Syrian Rivals Hold First Direct Meeting


Syrian Rivals Hold First Direct Meeting

TEHRAN (Tasnim) - Syria's government and the main opposition met in the same room for the first time but did not speak to each other at the start of long-awaited peace negotiations in Geneva.

In a meeting on Saturday, the two sides came together in the same room but refused to speak directly.

Instead, the UN mediator, Lakhdar Brahimi, passed messages between the two groups. The meeting lasted an hour and no statements were released afterward.

The heads of both delegations, the government's foreign minister Walid al-Muallem and Syrian National Council leader Ahmad Jarba, were not at the meeting, sources told Al Jazeera.

Brahimi had spent two days meeting the groups separately and, late on Friday, said: "I think the two parties understand what is at stake. Their country is in very, very bad shape. And I think that the people who are here representing the Opposition and the Government understand that as well as I do, or better. It is their country after all. 

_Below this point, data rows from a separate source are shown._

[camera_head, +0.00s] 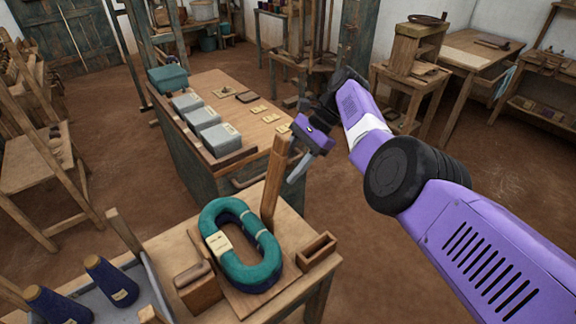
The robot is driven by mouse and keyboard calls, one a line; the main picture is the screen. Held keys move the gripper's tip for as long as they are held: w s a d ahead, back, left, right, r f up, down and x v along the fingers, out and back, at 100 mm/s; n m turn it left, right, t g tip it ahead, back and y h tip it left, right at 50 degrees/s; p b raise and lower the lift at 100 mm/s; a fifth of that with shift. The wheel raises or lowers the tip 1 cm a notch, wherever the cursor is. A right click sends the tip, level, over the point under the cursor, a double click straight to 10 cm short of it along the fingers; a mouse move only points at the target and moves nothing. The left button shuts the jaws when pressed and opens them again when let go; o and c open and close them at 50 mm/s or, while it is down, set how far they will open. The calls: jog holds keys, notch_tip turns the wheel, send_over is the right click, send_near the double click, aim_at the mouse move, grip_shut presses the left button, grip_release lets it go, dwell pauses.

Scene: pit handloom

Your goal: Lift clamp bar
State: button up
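A wooden bar (274,178), which looks like the clamp bar, stands nearly upright at the back of a wooden board on the near table. A teal and dark blue yarn hank (263,262) with a cream label lies on that board in front of the bar. My gripper (297,163) is just right of the bar's upper part, with a grey finger pointing down and left. I cannot tell whether it touches the bar. The finger gap is not clear from this angle, so I cannot tell if it is open or shut.
A small open wooden box (316,252) and a wooden block with a rounded piece (193,275) flank the hank. Cones of dark yarn (112,281) sit in a grey tray at lower left. Behind stands a bench (232,98) with grey boxes and small tags. Brown floor is free at right.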

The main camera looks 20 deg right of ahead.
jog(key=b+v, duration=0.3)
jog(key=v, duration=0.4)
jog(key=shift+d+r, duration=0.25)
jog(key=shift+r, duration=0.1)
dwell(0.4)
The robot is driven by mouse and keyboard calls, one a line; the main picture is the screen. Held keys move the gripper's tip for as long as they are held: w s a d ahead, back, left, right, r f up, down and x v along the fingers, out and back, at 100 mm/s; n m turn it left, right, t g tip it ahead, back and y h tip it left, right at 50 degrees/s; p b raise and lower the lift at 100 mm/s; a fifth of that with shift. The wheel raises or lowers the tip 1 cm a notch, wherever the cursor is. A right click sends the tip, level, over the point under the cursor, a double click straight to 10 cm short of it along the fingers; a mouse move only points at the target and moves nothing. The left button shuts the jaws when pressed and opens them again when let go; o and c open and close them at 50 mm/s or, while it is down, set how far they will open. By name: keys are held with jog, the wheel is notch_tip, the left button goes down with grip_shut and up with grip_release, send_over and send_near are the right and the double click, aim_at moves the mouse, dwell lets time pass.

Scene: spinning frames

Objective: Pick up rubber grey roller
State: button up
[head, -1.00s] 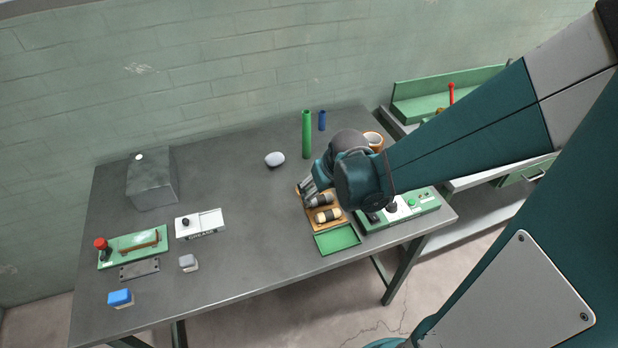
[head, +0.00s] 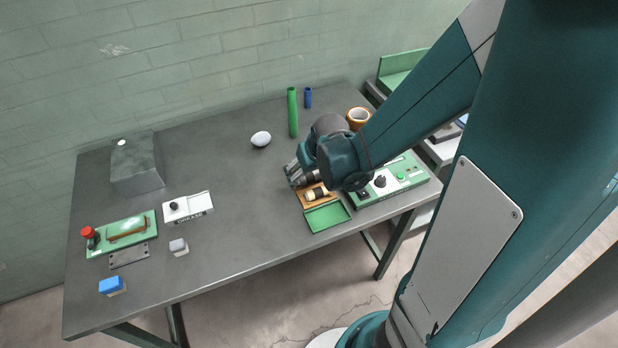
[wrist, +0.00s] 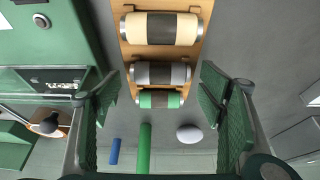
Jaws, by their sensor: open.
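The rubber grey roller (wrist: 177,73) lies in a wooden rack (wrist: 126,55), between a cream roller (wrist: 184,28) and a green roller (wrist: 173,99). Each roller has a dark middle band and metal ends. My gripper (wrist: 160,105) is open and empty. In the wrist view its two fingers stand left and right of the rack, with the grey roller ahead of the gap and not touched as far as I can see. In the head view my gripper (head: 293,174) is over the rack's far end and mostly hides the grey roller; the cream roller (head: 317,193) shows.
A green tray (head: 329,217) adjoins the rack's front. A green control box (head: 408,180) stands close on the right. A green tube (head: 292,113), blue tube (head: 308,98) and white oval object (head: 261,138) stand behind. The table's middle is clear.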

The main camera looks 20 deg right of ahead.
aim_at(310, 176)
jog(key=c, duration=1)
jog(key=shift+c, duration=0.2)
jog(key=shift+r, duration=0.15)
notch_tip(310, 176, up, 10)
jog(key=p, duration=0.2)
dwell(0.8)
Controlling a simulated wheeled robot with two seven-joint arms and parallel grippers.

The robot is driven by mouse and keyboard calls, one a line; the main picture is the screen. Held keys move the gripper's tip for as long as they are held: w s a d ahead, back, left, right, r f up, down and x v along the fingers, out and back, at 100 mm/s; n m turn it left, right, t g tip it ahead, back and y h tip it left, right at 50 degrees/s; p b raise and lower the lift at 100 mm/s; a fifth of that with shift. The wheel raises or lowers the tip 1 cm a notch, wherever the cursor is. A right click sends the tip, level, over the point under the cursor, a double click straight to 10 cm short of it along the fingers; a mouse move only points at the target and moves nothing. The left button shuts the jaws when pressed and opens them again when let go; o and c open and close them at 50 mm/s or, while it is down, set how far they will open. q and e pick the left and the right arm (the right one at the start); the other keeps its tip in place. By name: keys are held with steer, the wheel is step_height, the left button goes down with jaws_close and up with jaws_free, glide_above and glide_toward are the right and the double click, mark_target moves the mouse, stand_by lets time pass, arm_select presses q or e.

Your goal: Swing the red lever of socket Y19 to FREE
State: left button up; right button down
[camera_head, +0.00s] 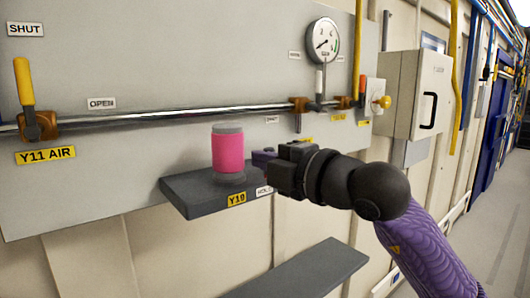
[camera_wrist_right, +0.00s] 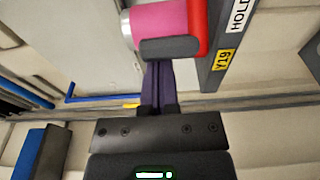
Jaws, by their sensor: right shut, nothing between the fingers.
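The socket Y19 (camera_head: 190,196) is a dark grey shelf on the wall panel, with a yellow Y19 label and a partly covered HOLD label on its front. A pink cylinder with a grey cap (camera_head: 228,150) stands upright in it. The red lever (camera_wrist_right: 200,28) shows in the right wrist view beside the cylinder's base, with a dark grey rounded piece (camera_wrist_right: 170,48) near it; in the head view I cannot make it out. My right gripper (camera_head: 264,157) is right of the cylinder, its purple fingers (camera_wrist_right: 157,68) shut and empty, close to the grey piece; contact is unclear. My left gripper is out of view.
A steel pipe (camera_head: 180,116) runs along the panel above the shelf, with a yellow-handled Y11 AIR valve (camera_head: 25,85) at left and a gauge (camera_head: 323,40). A grey box (camera_head: 415,95) stands right. A lower dark shelf (camera_head: 300,275) lies beneath.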

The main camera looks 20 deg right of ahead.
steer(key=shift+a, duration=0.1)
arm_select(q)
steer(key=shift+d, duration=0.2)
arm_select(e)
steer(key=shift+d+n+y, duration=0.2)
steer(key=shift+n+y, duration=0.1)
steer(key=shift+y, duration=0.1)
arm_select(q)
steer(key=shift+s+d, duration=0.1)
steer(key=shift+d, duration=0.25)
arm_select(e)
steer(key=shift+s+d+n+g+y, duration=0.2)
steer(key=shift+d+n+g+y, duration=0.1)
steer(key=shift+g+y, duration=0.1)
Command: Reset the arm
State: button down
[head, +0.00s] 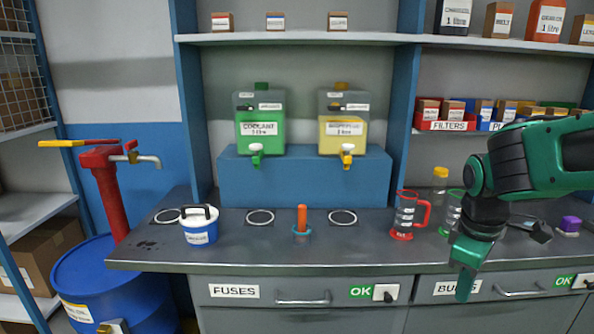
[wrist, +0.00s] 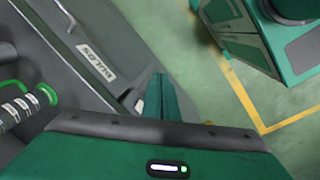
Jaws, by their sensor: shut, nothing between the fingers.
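My green arm reaches in from the right in the head view. My gripper (head: 464,290) points down in front of the counter's front edge, before the drawer labelled BULBS or similar. In the wrist view my gripper's fingers (wrist: 160,98) are together with nothing between them. Below them are the drawer front and the green floor. The gripper appears apart from the counter and drawers.
Drawer handles (head: 303,299) stick out in front. A blue drum (head: 95,275) stands left.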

"So the huge ambition of this process is to save Syria. No less than that."

On Friday, Syria's government threatened to leave Switzerland if "serious talks" did not begin by Saturday. The opposition, which agreed to the peace talks only under intense diplomatic pressure, had been reluctant to sit face-to-face with a government it insists must yield power.

But the government says it is there only to talk about fighting terrorism - the word it uses for its enemies - and that no one can force Assad to go.

Brahimi said the two parties were going to work Saturday and Sunday so neither would be leaving the conference.

Direct negotiations are seen by many diplomats as the best hope for an eventual end to the war.